Problem statement. Show every line in the records below that contains the word "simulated".

Extracted data.
——————
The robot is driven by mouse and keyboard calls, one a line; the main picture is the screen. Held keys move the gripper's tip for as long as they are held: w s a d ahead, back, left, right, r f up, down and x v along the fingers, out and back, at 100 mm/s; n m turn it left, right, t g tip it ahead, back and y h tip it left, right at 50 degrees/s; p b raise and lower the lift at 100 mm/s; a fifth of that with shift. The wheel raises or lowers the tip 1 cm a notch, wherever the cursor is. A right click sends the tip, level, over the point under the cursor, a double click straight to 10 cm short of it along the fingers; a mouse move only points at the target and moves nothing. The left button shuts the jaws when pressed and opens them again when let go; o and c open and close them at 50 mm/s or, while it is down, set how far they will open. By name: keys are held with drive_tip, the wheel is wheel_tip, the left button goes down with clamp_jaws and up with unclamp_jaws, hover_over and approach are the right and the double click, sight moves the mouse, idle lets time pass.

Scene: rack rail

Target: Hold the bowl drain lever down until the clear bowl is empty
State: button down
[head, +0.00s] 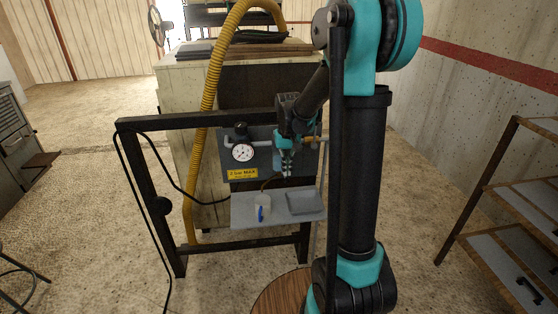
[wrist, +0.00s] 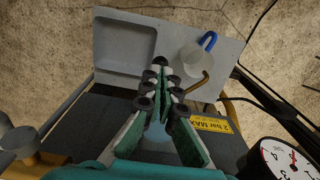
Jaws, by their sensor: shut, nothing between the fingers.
——————
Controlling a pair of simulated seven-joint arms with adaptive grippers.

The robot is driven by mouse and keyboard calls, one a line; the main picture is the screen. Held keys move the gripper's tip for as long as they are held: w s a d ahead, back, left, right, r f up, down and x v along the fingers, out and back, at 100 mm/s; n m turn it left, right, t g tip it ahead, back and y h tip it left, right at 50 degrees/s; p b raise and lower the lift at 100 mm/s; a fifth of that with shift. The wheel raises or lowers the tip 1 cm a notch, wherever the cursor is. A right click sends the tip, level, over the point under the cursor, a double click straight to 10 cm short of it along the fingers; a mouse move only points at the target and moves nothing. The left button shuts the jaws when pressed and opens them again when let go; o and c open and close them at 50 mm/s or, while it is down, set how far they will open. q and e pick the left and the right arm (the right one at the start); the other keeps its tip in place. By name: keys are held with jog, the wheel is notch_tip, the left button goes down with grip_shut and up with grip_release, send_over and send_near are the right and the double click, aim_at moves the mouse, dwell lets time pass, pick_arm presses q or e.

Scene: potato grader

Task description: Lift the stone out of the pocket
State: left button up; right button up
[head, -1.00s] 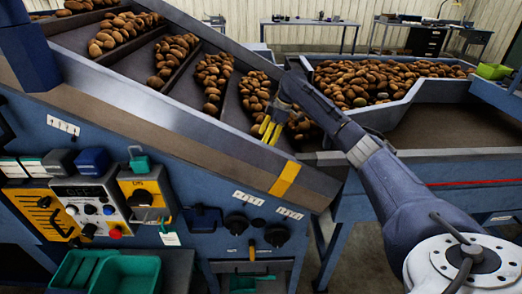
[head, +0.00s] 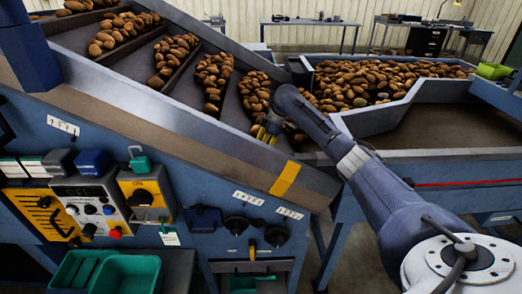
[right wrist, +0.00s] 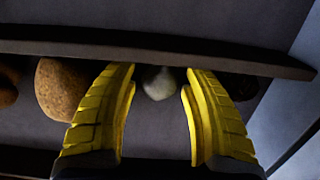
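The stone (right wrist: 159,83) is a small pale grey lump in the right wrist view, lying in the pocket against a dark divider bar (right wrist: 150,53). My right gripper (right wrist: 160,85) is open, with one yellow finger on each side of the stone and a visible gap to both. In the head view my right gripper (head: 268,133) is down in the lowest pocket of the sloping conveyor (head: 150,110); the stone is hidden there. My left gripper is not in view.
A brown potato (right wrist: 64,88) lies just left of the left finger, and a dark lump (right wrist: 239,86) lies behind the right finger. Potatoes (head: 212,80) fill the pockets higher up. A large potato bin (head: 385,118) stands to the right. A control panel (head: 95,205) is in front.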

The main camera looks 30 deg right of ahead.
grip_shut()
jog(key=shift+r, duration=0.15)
——————
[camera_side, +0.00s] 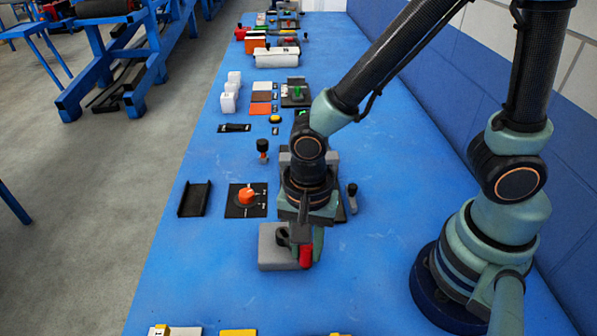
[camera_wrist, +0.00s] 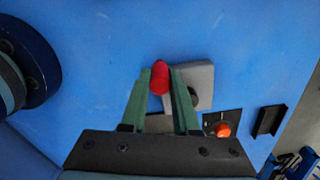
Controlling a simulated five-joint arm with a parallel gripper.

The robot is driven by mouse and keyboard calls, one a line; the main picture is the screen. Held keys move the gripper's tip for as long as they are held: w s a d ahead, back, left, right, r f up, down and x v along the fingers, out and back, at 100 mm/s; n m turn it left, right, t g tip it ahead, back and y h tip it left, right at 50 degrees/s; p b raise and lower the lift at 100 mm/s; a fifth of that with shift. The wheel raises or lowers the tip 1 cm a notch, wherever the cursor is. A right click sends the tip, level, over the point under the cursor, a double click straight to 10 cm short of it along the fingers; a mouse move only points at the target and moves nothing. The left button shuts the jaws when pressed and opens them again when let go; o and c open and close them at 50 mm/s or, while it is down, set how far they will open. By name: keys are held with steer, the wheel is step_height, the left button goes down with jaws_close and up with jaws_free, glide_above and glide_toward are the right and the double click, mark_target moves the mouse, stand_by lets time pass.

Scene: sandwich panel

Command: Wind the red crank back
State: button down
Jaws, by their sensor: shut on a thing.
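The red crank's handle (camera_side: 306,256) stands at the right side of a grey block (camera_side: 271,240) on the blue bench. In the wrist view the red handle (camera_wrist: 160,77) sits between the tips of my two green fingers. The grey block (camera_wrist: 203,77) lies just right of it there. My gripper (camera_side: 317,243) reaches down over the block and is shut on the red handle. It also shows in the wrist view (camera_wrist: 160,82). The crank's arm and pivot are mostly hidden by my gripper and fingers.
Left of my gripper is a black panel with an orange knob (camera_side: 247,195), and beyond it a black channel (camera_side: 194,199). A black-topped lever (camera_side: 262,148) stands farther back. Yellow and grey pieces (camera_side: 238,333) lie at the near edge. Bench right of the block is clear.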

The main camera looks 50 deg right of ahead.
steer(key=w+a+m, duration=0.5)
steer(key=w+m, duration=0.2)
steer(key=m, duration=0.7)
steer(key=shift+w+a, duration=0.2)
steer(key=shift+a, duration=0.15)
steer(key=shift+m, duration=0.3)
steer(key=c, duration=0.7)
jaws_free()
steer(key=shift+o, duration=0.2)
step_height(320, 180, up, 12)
——————
Response.
Controlling a pair of simulated seven-joint arms with adaptive grippers.
Controlling a simulated five-joint arm with a parallel gripper.

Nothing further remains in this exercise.